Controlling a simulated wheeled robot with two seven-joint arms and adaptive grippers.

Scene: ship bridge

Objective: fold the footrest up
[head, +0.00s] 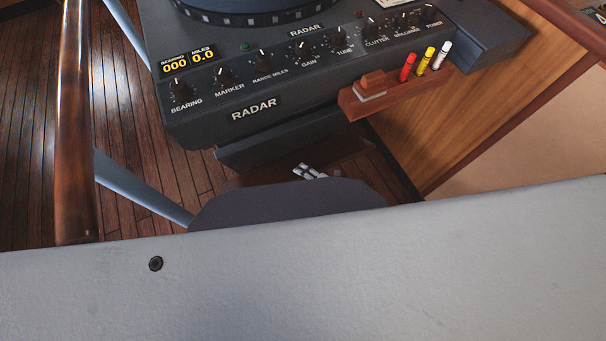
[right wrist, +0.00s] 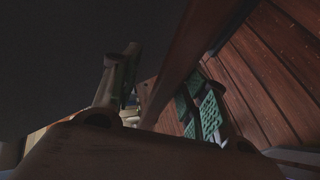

__________________________________________________

◆ Required work
Take the data above and repeat it exactly, leaving each picture out.

◆ Solution to the exercise
Controlling a simulated wheeled robot with two seven-joint arms and adaptive grippers.

Scene: ship bridge

Objective: fold the footrest up
[head, +0.00s] 
[right wrist, +0.00s] 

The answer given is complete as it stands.